## Required task
Set the listing down unchanged, minus every embedded image.

>> Start Dataset excerpt

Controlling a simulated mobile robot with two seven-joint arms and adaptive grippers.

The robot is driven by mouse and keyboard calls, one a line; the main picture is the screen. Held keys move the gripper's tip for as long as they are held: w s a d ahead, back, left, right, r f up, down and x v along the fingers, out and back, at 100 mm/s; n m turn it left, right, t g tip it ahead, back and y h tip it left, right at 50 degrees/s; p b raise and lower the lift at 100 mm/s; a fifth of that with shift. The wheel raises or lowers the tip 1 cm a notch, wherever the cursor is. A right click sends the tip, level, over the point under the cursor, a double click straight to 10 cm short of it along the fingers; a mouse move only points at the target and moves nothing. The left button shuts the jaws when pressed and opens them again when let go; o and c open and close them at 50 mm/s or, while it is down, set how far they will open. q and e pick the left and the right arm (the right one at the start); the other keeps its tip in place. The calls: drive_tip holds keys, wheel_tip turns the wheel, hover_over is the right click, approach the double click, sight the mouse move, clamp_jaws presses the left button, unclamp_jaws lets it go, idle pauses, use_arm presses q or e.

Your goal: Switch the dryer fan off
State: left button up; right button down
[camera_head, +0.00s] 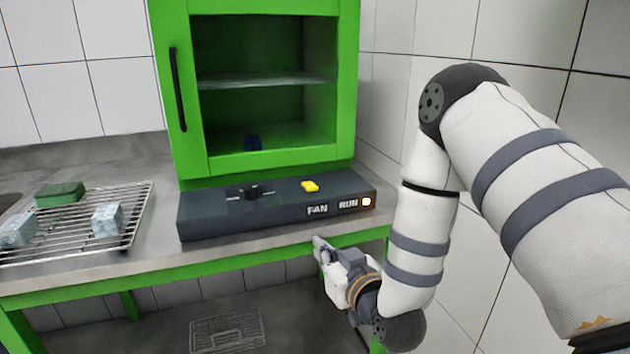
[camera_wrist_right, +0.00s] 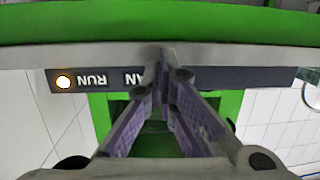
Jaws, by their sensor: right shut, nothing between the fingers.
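The green dryer cabinet (camera_head: 180,100) stands on the bench at the back, its front showing an open view of the inside. The dark control box (camera_head: 200,222) lies in front of it. A yellow switch (camera_head: 310,186) sits on its top, above the label FAN. A black knob (camera_head: 251,191) is further left on the top. The round lamp (camera_head: 366,201) beside RUN is lit; it also shows in the right wrist view (camera_wrist_right: 63,81). My right gripper (camera_head: 318,242) is shut and empty, in front of and below the box near the bench edge. My left gripper is out of view.
A wire rack (camera_head: 140,215) with pale blue blocks (camera_head: 107,219) and a green block (camera_head: 60,194) stands at the left of the bench. Tiled wall is close on the right. The bench's green front rail (camera_head: 130,277) runs near my right gripper.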

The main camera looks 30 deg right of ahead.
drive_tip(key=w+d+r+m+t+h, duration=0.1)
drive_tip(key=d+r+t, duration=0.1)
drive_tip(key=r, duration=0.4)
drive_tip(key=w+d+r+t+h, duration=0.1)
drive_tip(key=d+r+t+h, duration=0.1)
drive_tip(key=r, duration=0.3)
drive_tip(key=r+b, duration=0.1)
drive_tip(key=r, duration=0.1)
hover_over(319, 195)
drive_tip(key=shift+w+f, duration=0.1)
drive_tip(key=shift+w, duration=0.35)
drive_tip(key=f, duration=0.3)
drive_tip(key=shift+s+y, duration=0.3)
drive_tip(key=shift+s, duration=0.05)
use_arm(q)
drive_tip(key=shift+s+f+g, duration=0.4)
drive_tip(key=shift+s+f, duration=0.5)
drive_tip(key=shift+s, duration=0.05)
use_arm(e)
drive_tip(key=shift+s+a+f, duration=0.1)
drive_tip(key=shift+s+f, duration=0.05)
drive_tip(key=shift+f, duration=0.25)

>> End Dataset excerpt

## Result of the task
Controlling a simulated mobile robot with two seven-joint arms and adaptive grippers.

The robot is driven by mouse and keyboard calls, one a line; the main picture is the screen. Held keys move the gripper's tip for as long as they are held: w s a d ahead, back, left, right, r f up, down and x v along the fingers, out and back, at 100 mm/s; n m turn it left, right, t g tip it ahead, back and y h tip it left, right at 50 degrees/s; p b raise and lower the lift at 100 mm/s; a fifth of that with shift. The wheel raises or lowers the tip 1 cm a notch, wherever the cursor is. A right click sends the tip, level, over the point under the cursor, a double click straight to 10 cm short of it along the fingers; a mouse move only points at the target and moves nothing. The left button shuts the jaws when pressed and opens them again when let go; o and c open and close them at 50 mm/s or, while it is down, set how far they will open. q and e pick the left and the right arm (the right one at the start); the other keeps its tip in place. The calls: drive_tip holds keys, wheel_tip turns the wheel, hover_over is the right click, approach the double click, sight the mouse move, clamp_jaws presses the left button, unclamp_jaws lets it go, idle pauses, use_arm presses q or e.

Your goal: Switch the dryer fan off
State: left button up; right button down
[camera_head, +0.00s] 
[camera_wrist_right, +0.00s] 
Jaws, by their sensor: right shut, nothing between the fingers.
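The green dryer cabinet (camera_head: 180,100) stands on the bench at the back, its front showing an open view of the inside. The dark control box (camera_head: 200,222) lies in front of it. A yellow switch (camera_head: 310,186) sits on its top, above the label FAN. A black knob (camera_head: 251,191) is further left on the top. The round lamp (camera_head: 366,201) beside RUN is lit; it also shows in the right wrist view (camera_wrist_right: 63,81). My right gripper (camera_head: 318,242) is shut and empty, in front of and below the box near the bench edge. My left gripper is out of view.
A wire rack (camera_head: 140,215) with pale blue blocks (camera_head: 107,219) and a green block (camera_head: 60,194) stands at the left of the bench. Tiled wall is close on the right. The bench's green front rail (camera_head: 130,277) runs near my right gripper.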

The main camera looks 30 deg right of ahead.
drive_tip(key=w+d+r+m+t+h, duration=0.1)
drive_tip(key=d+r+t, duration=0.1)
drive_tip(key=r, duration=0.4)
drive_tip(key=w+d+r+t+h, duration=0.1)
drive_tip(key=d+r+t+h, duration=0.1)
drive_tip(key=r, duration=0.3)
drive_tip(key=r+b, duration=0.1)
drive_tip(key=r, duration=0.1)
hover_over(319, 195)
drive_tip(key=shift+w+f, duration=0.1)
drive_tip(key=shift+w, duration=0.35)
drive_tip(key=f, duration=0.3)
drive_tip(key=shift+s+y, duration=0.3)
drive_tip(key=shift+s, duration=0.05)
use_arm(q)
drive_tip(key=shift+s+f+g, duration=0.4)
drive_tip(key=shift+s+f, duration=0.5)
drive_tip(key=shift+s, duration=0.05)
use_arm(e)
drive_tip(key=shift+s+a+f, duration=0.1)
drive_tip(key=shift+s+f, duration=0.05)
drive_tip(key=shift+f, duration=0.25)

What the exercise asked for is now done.